O tempo sempre é o problema né! Mas a gente aprende a lidar né! Por exemplo, eu terminei o mestrado em 2004, eu já era casada, mas eu não tinha filho, eu poderia ter feito o doutorado na sequência, mas eu não fiz porque eu achava que não tinha tempo, que ironia (risos) (Entrevistada 6).
Todas as entrevistadas dividem seu tempo em diversas tarefas que estão envolvidas cotidianamente. As priorizações são feitas, mas muitas vezes elas renunciam a uma coisa para realizar outra. Percebe-se que elas sentem uma necessidade de ser uma supermulher, que é capaz de viver plenamente todos os âmbitos a qual elas escolhem pertencer, o que acaba levando, muitas vezes, à culpa. “Que mãe nunca sentiu culpa na vida? Isso é mentira (risos) por que quando alguma coisa não acontece do jeito que a gente espera a primeira pergunta que a gente fazia: aonde foi que eu errei?” (Entrevistada 19).
Percebe-se que as entrevistadas que relatam sentir algum tipo de culpa, a sentem por se cobrarem perfeição em todas as áreas em que atuam e as que dizem não sentir culpa nenhuma não demonstram tanta cobrança pessoal. Percebe-se também que a maioria que se diz controladora também sente culpa, talvez porque centralizem tanto nelas mesmas as funções que se cobram demasiadamente. O conflito, muitas vezes gerado pela busca por ser uma “boa mãe” face às suas limitações (Andrade et al., 2020), amplia esse sentimento de culta. Ao passo que a criação dos filhos permanece ainda como forte elemento cultural feminino (Antoniazzi, 2021), se consolidam ainda mais os aspectos institucionais da maternidade (Picheth e Crubellate, 2019).
Alguns desafios são amenizados quando a mãe possui ajuda para os cuidados com os filhos. Bruzamarello et al. (2019) comentam que houve uma alteração do papel tradicional de mãe, e o pai deixou de ser ausente na criação dos filhos. As entrevistadas relataram contar com uma rede de apoio ou algum suporte, tais como esposo, avós, padrinhos, amigos, babás e creches. Conforme a Entrevistada 8 “a gente não consegue sozinha”. Interessante destacar o exposto pela Entrevistada 14 que salientou que sua rede de apoio, no caso uma babá, permite que ela não apenas possa se dedicar mais ao trabalho, mas também para si mesma.

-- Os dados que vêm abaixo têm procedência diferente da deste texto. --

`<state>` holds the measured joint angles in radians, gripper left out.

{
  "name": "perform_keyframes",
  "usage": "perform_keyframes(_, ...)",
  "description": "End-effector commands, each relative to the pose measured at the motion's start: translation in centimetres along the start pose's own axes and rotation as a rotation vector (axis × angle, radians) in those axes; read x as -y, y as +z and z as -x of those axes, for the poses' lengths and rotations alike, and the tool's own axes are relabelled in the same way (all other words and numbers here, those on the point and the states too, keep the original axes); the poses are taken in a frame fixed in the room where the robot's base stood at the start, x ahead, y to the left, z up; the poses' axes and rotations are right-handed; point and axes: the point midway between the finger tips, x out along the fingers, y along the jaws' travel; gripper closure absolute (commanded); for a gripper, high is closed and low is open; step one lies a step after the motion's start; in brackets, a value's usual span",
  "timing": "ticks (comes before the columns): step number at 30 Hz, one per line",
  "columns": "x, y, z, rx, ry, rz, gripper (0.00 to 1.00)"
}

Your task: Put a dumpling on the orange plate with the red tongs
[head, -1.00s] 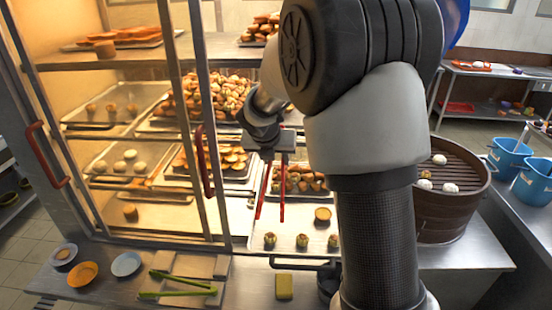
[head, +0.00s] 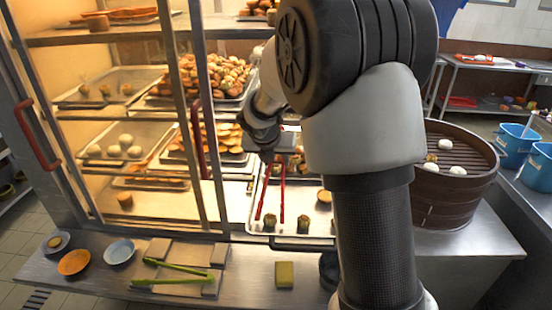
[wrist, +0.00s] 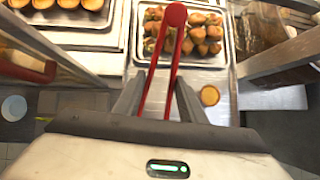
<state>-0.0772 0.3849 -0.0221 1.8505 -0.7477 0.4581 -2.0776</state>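My gripper (wrist: 160,98) is shut on the red tongs (wrist: 176,15), which show between its fingers in the wrist view. In the head view the red tongs (head: 282,200) hang with their two arms apart, tips down, in front of the case's lower tray. Nothing shows between their tips. The orange plate (head: 74,262) lies empty on the counter at the lower left. Small white dumplings (head: 457,170) sit in the round brown steamer (head: 460,205) at the right, beyond my arm, which hides its left part. White round pieces (head: 126,140) also lie on a tray in the case.
A glass-fronted case (head: 218,120) with metal posts and red handles holds trays of pastries. Green tongs (head: 175,272), two bluish plates (head: 119,251) and a yellow-green block (head: 285,274) lie on the counter. Blue buckets (head: 538,166) stand at the far right.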

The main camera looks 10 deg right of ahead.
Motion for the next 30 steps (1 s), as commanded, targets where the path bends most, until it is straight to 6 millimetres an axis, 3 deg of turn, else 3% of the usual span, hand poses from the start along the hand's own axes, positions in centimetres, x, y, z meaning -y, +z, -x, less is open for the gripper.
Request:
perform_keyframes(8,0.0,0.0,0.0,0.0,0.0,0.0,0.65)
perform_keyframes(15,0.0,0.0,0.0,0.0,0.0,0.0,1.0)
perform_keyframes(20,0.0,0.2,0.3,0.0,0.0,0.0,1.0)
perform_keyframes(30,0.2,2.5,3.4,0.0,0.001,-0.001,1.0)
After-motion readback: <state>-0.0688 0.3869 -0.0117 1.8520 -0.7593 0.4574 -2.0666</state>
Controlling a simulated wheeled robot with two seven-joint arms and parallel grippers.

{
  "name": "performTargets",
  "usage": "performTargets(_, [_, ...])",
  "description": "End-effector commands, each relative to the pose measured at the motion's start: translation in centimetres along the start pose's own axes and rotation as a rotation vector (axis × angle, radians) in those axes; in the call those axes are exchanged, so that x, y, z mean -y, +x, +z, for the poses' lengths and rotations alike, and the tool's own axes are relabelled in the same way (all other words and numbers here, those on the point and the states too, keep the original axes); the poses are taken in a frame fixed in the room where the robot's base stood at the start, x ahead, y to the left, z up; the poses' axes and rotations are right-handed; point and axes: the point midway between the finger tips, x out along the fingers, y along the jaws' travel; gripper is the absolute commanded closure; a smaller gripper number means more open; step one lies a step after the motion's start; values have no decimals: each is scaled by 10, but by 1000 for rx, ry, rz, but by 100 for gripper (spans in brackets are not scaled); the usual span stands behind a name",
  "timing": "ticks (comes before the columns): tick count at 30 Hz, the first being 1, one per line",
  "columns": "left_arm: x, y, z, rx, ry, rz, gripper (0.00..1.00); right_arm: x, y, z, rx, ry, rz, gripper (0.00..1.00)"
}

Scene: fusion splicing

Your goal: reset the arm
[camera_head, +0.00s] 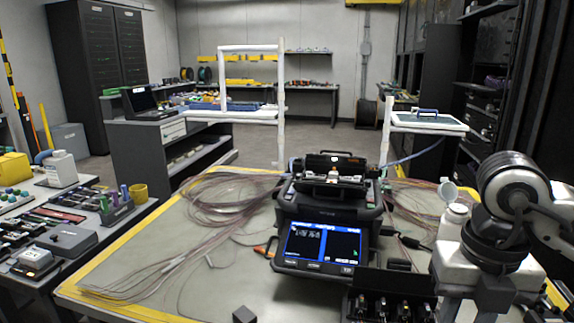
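My right arm comes in from the right edge, with dark joints and pale links, and bends down to the lower right. What looks like the right gripper (468,306) is at the bottom edge; its fingertips are cut off or unclear, so its opening cannot be read. My left arm and left gripper are not in view. The black fusion splicer (328,212) stands on the workbench (228,278), left of my right arm and apart from it. Its screen (318,246) is lit blue and black, and its top appears open.
A white bottle (453,222) stands close beside my right arm. A black holder (388,306) with several tools is at the front. Thin fibers (160,250) spread over the left of the bench. A small dark cube (244,314) lies at the front edge. A side table at left is crowded.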

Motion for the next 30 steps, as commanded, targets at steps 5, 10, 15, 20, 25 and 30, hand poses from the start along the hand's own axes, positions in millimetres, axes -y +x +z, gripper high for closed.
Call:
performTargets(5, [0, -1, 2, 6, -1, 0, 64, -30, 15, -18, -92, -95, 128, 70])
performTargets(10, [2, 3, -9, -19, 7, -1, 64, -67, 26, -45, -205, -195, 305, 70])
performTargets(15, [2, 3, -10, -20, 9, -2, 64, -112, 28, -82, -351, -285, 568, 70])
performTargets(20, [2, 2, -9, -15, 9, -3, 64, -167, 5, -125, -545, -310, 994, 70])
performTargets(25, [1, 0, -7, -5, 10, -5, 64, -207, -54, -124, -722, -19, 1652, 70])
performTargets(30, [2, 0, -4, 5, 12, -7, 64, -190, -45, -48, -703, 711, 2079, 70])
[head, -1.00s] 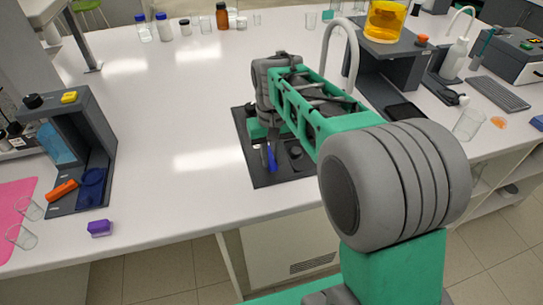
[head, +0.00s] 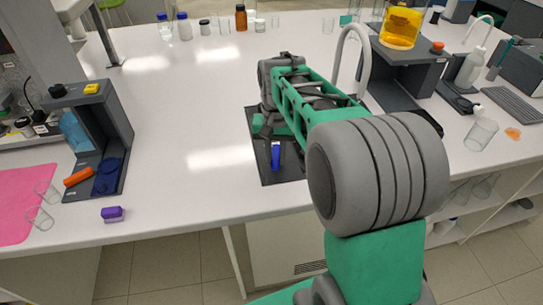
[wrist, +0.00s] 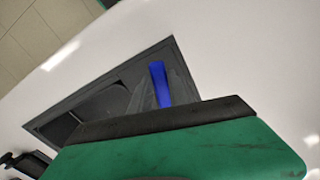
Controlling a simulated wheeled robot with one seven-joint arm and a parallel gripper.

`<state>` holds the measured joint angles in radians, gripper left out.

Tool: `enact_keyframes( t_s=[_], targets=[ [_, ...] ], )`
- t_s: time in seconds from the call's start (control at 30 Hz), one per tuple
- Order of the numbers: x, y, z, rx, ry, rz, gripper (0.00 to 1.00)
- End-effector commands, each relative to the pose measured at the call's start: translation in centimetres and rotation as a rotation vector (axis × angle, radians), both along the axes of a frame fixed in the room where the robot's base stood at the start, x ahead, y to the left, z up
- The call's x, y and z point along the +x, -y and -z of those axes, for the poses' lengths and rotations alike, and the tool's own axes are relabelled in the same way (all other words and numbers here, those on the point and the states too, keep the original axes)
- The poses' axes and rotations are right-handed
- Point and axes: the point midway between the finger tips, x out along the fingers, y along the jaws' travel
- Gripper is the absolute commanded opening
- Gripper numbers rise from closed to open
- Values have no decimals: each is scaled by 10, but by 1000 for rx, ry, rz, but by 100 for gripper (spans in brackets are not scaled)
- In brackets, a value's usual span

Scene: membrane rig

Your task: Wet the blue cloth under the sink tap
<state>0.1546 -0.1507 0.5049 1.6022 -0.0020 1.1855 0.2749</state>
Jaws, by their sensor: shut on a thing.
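The blue cloth (head: 275,155) hangs as a narrow strip from my gripper (head: 272,136), over the dark sink (head: 290,172). In the wrist view the cloth (wrist: 159,83) sticks out past the dark edge of my gripper (wrist: 160,113), with the sink (wrist: 105,97) behind it. My gripper is shut on the cloth; my arm hides most of the jaws. The grey curved tap (head: 352,45) rises behind my arm at the right; its base is hidden. I cannot see any water.
A dark stand (head: 400,72) with an amber beaker (head: 400,24) is right of the tap. At left are another dark stand (head: 119,125), a purple block (head: 112,214) and glass beakers (head: 42,218). Bottles (head: 241,18) line the back. The white bench left of the sink is clear.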

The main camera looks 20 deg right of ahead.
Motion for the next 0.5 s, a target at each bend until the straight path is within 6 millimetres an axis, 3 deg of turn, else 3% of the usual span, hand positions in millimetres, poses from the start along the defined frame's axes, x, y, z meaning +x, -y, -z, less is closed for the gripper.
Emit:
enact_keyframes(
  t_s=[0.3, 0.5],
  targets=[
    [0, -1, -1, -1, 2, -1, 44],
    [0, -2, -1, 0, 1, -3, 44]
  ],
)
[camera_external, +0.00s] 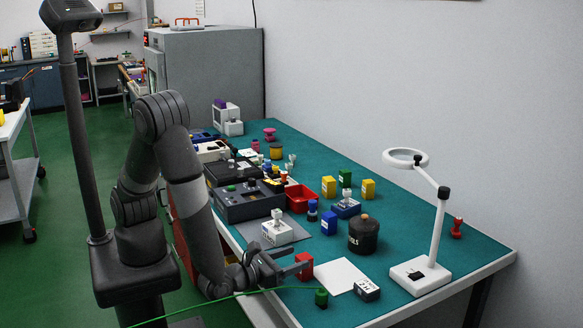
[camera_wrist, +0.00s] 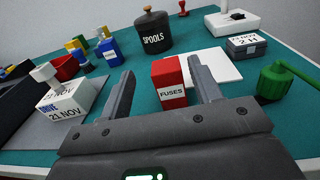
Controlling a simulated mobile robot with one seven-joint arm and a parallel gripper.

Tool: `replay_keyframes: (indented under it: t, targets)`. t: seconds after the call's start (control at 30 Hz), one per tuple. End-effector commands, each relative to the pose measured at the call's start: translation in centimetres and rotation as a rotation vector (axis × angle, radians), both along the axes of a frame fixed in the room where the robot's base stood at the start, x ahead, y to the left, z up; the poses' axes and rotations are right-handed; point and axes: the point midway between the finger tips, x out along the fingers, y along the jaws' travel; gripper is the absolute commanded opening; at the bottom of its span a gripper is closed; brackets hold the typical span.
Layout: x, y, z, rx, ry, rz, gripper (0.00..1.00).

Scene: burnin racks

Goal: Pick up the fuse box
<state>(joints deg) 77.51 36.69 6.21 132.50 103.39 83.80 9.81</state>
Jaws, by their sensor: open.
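The fuse box is a small red upright box (camera_wrist: 169,84) with a white label reading "FUSES". It stands on the teal bench top just beyond my fingers in the wrist view, and shows as a red block (camera_external: 304,266) in the external view. My gripper (camera_wrist: 163,92) is open and low over the bench's near edge. Its two fingers point towards the box, one to the left and one to the right of it. The box looks to be at or just beyond the fingertips; I cannot tell the exact depth. Nothing is held.
A white sheet (camera_external: 338,275) lies beside the box. A black "SPOOLS" jar (camera_wrist: 151,34) stands behind. A green piece with a cord (camera_wrist: 277,78) is at right, a white "DRIVE" block (camera_wrist: 68,98) at left. A magnifier lamp (camera_external: 422,272) stands farther right.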

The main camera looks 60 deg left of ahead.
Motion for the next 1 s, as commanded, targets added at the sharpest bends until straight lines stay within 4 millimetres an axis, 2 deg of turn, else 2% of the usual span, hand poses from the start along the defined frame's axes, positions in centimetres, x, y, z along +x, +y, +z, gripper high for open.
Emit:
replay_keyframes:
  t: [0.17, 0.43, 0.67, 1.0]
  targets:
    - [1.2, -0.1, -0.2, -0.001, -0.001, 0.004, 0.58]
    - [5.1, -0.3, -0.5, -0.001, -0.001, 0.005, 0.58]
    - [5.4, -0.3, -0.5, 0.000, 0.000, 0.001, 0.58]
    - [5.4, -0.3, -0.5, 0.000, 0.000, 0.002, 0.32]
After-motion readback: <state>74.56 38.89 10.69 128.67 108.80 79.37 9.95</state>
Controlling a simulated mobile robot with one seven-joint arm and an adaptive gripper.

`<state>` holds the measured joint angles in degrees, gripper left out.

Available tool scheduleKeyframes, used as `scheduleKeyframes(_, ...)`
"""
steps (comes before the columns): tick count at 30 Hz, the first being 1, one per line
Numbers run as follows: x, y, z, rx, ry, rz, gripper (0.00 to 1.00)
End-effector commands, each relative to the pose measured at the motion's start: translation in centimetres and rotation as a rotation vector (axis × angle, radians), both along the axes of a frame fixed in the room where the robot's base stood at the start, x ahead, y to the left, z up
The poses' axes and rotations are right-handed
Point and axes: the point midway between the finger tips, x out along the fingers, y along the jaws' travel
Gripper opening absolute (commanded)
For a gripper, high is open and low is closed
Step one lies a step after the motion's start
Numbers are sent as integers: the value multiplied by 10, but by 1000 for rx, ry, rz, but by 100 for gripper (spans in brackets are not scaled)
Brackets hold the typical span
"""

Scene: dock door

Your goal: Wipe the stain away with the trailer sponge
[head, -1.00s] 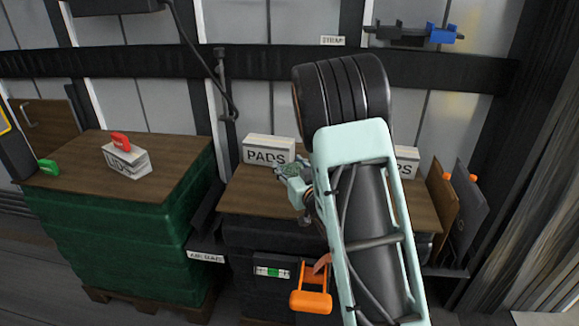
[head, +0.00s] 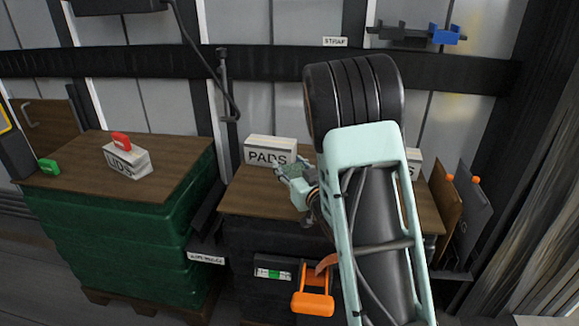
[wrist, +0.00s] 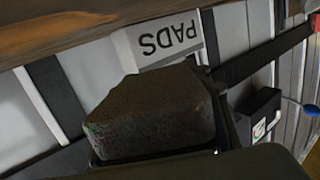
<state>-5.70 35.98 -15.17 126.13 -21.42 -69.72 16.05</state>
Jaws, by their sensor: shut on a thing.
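My gripper (head: 297,181) is shut on a dark, rough block, the sponge (wrist: 150,112), which fills the middle of the wrist view. In the head view the sponge (head: 290,170) shows as a small grey-green piece at the gripper's end, in front of the PADS box and over the right wooden top (head: 258,196). I cannot tell whether the sponge touches that top. No stain is clearly visible on the top; my arm hides part of it. A faint yellowish patch (head: 451,106) shows on the wall panel at right, and I cannot tell what it is.
The white PADS box (head: 270,150) stands at the back of the right top, close to the sponge. Another white box (head: 414,163) is partly behind my arm. A LIDS box (head: 127,161) stands on the left stack. An orange handle (head: 312,303) sticks out below.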

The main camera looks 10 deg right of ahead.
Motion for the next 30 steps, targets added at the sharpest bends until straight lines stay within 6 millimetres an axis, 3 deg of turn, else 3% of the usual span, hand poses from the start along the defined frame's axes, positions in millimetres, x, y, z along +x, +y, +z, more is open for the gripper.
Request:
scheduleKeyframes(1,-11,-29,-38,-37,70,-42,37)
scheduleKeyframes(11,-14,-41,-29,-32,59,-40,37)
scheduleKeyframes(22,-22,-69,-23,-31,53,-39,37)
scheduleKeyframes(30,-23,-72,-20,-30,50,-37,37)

Na busca do equilíbrio entre os papéis de profissional, mãe e esposa, também é preciso encontrar o tempo para a mulher e sua individualidade.
A mudança cultural que a ida da mulher para o mercado de trabalho gerou fez com que as mulheres buscassem opções de cuidados com os filhos, de forma que elas não fossem as exclusivas cuidadoras. Muitos pais estão mais presentes na vida familiar e muitas mães revezam todas as tarefas de casa e dos filhos com os pais. A Figura 2 apresenta uma síntese dos desafios identificado pelas gestoras mães para conciliar maternidade e carreira.
Figura 2 – Os desafios da conciliação
da maternidade e da carreira
Fonte: Elaborada pelas autoras a partir dos dados da pesquisa
A principal fonte de motivação e inspiração das mães frente a esses desafios são seus filhos, porém elas também se baseiam nos propósitos que tem em relação a sua vida e inspiram-se em mulheres de sucesso. É interessante destacar que o controle está entre os desafios, pois algumas mulheres são controladoras e tem necessidade disso, se cobram demasiadamente pela perfeição. Percebe-se que gerir o tempo de maneira efetiva é outro grande desafio, pois há uma necessidade de adaptabilidade da mulher para se dividir entre o ambiente empresarial e familiar.
Outro ponto a ser destacado é a culpa, pois valores enraizados na cultura feminina, por vezes, as fazem sentir-se culpadas por não estarem presentes em casa, por outras vezes, é cobrada por não estarem disponíveis no trabalho como o empregador gostaria. A culpa é muito relativa, pois depende de o quanto a mulher é cobrada e o quanto se cobra. Para que a mulher consiga exercer os dois papéis de mãe e gestora, ela precisa de uma rede de apoio e dividir as tarefas no lar, necessita também do suporte na empresa.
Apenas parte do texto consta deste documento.